Although fado was very much a minority in the intermittent radio broadcasting of this phase, it seems that several forms of connection between fado and radio then began to emerge. However, on its eve, this connection was just like radio itself. This is suggested by issue 44 of Notícias Ilustrado, on April 14, 1929, entirely dedicated to a “great inquiry on fado”, where the mediation of the record and of “gramophony” is much more present than TSF. In the fado newspapers, references to radio are practically inexistent until the end of the 1920s.

What stands out, however, in this phase is the participation, small but apparently odd, of a popular musical form within an erudite and educational concept of radio, which complicates a linear reading of the relationship at the time between questions of status and social class with fado.

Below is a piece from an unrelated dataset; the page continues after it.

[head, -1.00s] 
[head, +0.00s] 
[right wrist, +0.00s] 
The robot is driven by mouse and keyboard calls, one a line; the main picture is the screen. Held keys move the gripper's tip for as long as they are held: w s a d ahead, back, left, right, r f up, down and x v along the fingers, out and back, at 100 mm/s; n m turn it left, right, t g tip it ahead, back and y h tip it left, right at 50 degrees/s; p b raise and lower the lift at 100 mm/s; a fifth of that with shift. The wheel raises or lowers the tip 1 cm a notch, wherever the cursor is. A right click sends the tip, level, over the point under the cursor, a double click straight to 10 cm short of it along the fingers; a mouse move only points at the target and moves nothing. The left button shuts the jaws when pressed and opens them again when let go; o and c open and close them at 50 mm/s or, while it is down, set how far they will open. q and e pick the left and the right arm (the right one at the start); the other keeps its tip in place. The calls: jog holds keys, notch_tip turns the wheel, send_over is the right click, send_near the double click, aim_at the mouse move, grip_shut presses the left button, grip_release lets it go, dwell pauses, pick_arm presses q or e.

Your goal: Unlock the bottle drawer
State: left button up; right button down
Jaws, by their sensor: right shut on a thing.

1930-1935: Fado and the Structuring Process of the Radio Circuit

The early 1930s is pointed out as the period when a second generation of radio stations was born and where there is a transition from the musical season model to a radio structure of programmes and items, with more regular broadcasts and a diversification of genres (R. Santos, 2005). Several of these small broadcasting stations are created through the initiative of Lisbon traders, who are, therefore, closer to popular classes, accumulating directive and technical functions in the radios and trying to establish a more permanent link with collaborators.

It is also in the first half of this decade that fado claims a more frequent presence in radio, examples of which are Rádio Colonial (CT1AA, coming from the previous phase), in which broadcasts led by the violist Amadeu Ramin were promoted “on an experimental basis”, as early as 1930 (Sucena, 1993, p. 201), and Rádio Luso, which since 1932 is characterized by the diffusion of fado and by expressing positions favourable to fado (Neves, 2017, p. 20).

The contemporary press indicates that also at Rádio Graça, created in 1932, there were fado broadcasts, at least since the beginning of 19333. Also, in relation to Rádio Condes, there are references to fado performances, whose initial date is not possible to specify, but prior to 1935 (Canção do Sul, June 16, 1935). There is, therefore, a set of small broadcasting stations in Lisbon, with a restricted geographical scope of diffusion, where fado was heard in the first half of the 1930s. But it also reaches a station with other means and closely associated with the regime, Rádio Club Português (RCP), whose fado broadcasts were first found in the press in 1934 (Guitarra de Portugal, May 31, 1934).

It is difficult to understand, in the consulted sources, what the actual frequency of fado was in the stations mentioned, but what there is no doubt that the relationship between the two was close, this being a sign of the pluralization of forms through which radio appears to articulate with fado. These include several ways of diffusion besides the record. On the one hand, there are the transmissions from places where fado is shown, which can, in fact, integrate the radio trump card in its promotion to the public (as in the advertisements in which the Café dos Anjos boasts of “irradiating through TSF”; Guitarra de Portugal, November 14, 1933). On the other hand, there is the development of fado studio performances, some of which end up being part of agreements established with the fado newspapers, but which in general seem to be part of a professionalization of fado artists (which started in 1927 with the decree that obliged them to have an artist card to perform in public)4, who try to incorporate the radio stations in their performance circuits and as a means of dissemination.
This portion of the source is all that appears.